CF2145D Inversion Value of a Permutation

A permutation of length $ n $ is an array of $ n $ integers, where each number from $ 1 $ to $ n $ appears exactly once. An inversion in a permutation $ p $ is a pair of indices $ (i, j) $ such that $ i < j $ and $ p_i > p_j $ . For a permutation $ p $ , we define its inversion value as the number of its subsegments that contain at least one inversion. Formally, this is the number of pairs of integers $ (l, r) $ ( $ 1 \le l < r \le n $ ) for which there exists a pair of indices $ (i, j) $ satisfying the following conditions: $ l \le i < j \le r $ and $ p_i > p_j $ . For example, for the permutation $ [3, 1, 4, 2] $ , the inversion value is $ 5 $ . You are given two integers $ n $ and $ k $ . Your task is to construct a permutation of length $ n $ with an inversion value equal to exactly $ k $ .

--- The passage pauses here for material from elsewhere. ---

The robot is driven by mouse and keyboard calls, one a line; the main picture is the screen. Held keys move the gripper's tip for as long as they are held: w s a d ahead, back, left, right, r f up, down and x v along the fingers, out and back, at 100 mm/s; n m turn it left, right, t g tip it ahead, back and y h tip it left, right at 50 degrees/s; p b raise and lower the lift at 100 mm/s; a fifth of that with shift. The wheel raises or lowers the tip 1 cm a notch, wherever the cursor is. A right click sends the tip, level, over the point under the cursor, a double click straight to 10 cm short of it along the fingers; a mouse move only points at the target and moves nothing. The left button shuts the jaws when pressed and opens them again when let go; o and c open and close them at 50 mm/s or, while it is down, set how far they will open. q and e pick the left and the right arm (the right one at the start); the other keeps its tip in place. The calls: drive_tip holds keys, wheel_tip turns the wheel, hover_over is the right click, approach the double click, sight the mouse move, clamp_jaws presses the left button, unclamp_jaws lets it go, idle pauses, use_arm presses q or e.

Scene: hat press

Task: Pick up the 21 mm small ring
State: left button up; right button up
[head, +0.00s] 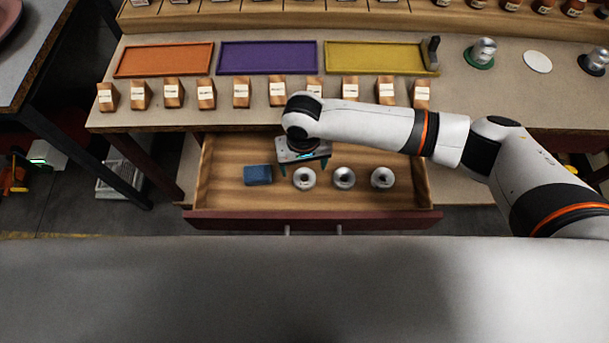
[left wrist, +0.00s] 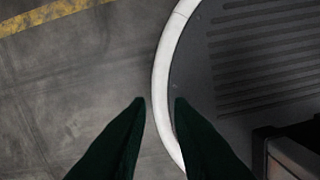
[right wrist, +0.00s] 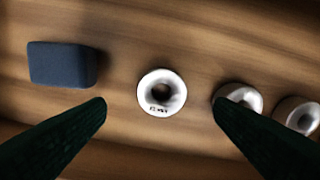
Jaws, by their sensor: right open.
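Three silvery-white rings lie in a row in the open wooden drawer (head: 225,199). The leftmost ring (head: 304,186) is beside a blue block; in the right wrist view this ring (right wrist: 147,92) carries small dark print that seems to read 21 mm. The middle ring (head: 344,185) and right ring (head: 382,185) lie to its right. My right gripper (head: 304,166) is open and empty above the drawer, pointing down, its fingers on either side of the leftmost ring in the right wrist view, not touching it. My left gripper (left wrist: 160,101) shows only in the left wrist view, fingers apart and empty over the floor.
The blue block (head: 258,174) lies left of the rings. Above the drawer, the tabletop holds a row of labelled wooden blocks (head: 241,95) and orange (head: 165,59), purple (head: 267,57) and yellow (head: 375,58) trays. The drawer front (head: 250,220) bounds the near side.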

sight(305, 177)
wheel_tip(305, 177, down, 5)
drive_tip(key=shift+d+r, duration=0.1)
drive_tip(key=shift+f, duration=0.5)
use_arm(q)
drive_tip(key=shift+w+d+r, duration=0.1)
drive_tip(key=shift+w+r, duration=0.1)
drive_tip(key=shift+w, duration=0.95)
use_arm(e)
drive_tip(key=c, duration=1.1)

The first line contains one integer $ t $ ( $ 1 \le t \le 500 $ ) — the number of test cases. Each test case consists of a single line containing two integers $ n $ and $ k $ ( $ 2 \le n \le 30 $ ; $ 0 \le k \le \dfrac{n(n-1)}{2} $ ).

For each test case, output the answer as follows: - if the desired permutation does not exist, output a single integer $ 0 $ ; - otherwise, output $ n $ distinct integers from $ 1 $ to $ n $ — the desired permutation. If there are multiple such permutations, you may output any of them.